The teacher responsible for teaching students Muslim culture had a three week set of lessons that included giving up candy or TV for a day to simulate fasting during Ramadan, asking them to use Muslim names, and asking them to recite prayers they had been asked to learn. This teacher did well, as far as I can see, to teach so interesting a class. She also fairly well simulated the way Arab Muslim children traditionally acquired language skills: by reciting the Quran. Yeshiva kids learn Hebrew similarly. Seems to me if you’re attempting to teach 7th graders “culture”, then this is the way to do it. Some would spitefully argue that the teacher omitted the part where Muslim kids learn terrorist tactics. Well, you can take your spite and stuff it.

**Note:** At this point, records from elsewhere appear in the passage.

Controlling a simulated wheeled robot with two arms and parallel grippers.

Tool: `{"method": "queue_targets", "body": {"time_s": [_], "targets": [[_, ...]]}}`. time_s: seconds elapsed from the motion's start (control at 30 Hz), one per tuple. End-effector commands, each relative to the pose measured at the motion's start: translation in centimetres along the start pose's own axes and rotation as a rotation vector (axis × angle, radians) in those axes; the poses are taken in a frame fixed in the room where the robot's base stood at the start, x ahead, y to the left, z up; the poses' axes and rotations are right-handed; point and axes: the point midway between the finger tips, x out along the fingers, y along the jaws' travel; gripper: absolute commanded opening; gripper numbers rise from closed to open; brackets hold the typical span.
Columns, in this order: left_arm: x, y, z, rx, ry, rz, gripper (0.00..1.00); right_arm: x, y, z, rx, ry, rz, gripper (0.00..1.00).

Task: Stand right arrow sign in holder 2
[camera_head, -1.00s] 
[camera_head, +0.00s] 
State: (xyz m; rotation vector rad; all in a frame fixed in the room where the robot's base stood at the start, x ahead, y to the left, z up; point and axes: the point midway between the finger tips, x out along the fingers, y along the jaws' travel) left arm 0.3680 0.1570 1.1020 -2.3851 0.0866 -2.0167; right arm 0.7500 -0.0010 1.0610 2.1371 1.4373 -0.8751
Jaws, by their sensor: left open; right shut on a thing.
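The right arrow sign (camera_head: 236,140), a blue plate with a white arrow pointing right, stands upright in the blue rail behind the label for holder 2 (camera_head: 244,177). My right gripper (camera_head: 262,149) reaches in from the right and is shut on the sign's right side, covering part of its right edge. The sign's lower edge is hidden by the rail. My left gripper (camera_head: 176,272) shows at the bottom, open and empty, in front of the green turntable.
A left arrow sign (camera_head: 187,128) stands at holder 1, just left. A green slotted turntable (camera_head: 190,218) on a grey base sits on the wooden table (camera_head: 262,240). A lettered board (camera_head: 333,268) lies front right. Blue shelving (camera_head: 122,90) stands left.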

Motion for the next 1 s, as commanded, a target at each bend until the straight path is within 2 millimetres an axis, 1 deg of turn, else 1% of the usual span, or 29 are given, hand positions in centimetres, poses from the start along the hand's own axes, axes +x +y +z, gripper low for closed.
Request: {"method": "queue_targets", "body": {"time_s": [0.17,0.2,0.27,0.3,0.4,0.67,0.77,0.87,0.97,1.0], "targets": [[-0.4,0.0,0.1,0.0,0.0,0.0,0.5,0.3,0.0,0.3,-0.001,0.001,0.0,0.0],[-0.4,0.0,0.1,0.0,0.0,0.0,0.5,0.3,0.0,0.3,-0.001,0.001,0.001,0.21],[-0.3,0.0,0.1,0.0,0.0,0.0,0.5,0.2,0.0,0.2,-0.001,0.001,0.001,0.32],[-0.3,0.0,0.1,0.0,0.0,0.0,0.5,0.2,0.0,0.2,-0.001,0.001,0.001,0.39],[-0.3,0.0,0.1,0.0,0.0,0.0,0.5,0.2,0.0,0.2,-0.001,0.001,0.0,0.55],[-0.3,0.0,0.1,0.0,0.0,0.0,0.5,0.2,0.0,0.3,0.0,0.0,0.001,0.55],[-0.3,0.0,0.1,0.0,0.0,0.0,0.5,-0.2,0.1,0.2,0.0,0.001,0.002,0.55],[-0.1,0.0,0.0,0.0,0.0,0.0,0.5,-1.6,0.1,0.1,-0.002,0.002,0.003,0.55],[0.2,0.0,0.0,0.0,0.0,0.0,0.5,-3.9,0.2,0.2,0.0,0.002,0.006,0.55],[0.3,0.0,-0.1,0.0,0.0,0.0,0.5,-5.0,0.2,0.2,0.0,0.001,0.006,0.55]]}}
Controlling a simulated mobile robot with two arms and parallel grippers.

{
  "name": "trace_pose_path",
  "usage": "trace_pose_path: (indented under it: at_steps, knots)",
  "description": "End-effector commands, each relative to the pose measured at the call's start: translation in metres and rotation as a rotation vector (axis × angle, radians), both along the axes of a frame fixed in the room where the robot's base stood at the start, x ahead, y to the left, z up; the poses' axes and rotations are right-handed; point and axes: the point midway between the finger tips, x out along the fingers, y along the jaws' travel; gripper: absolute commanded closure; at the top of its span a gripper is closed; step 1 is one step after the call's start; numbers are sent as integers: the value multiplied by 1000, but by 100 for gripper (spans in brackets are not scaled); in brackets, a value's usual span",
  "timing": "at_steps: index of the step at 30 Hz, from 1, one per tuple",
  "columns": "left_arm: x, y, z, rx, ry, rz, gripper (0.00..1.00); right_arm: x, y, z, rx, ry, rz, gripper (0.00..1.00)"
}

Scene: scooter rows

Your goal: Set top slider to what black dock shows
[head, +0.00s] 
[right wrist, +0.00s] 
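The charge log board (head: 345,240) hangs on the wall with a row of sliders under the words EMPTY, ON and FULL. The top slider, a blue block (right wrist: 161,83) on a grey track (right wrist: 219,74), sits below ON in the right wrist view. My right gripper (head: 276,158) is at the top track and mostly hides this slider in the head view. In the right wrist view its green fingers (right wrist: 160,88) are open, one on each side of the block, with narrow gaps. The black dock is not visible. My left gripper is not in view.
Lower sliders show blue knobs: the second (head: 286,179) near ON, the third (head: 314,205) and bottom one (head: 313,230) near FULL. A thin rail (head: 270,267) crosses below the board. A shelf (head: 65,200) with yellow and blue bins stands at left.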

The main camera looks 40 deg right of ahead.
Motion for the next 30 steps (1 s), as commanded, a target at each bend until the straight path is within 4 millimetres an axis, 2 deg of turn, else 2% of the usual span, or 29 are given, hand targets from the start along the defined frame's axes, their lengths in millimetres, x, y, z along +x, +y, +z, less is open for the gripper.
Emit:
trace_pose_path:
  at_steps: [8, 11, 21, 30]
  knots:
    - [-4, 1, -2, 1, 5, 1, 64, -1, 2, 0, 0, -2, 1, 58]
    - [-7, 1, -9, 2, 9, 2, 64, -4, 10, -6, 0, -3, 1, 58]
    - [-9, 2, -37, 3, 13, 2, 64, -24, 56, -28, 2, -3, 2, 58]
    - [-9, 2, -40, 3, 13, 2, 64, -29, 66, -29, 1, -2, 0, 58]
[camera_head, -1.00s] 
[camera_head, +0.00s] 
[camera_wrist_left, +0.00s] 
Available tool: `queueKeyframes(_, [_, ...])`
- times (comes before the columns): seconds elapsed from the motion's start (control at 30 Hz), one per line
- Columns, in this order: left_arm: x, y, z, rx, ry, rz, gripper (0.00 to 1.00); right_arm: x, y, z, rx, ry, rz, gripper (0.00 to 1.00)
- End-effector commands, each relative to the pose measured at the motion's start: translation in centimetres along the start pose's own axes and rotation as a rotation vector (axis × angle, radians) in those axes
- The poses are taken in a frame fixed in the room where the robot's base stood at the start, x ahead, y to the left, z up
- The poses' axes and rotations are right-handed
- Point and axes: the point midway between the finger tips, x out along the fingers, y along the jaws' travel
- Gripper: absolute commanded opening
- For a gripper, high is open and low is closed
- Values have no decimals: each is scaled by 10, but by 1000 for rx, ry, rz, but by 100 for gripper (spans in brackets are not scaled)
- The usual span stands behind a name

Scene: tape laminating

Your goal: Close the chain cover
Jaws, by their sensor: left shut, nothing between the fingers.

The more kids learn, the better off they are, even if they come to conclude that those “other” people are wrong or stupid for believing what they believe. What Christians can’t tolerate is that anyone would believe that Christian beliefs are inferior. They do not apparently want to put this to the test, do they? Obviously they’re worried about that assumption or they wouldn’t care what other religious opinions were conveyed in schools. I can argue the same point for Muslims, who are often quite intolerant of other religions, and would never sanction their teaching in “public” schools in Saudi Arabia, or in the Middle East, in general. Let’s arm wrestle for who’s superior.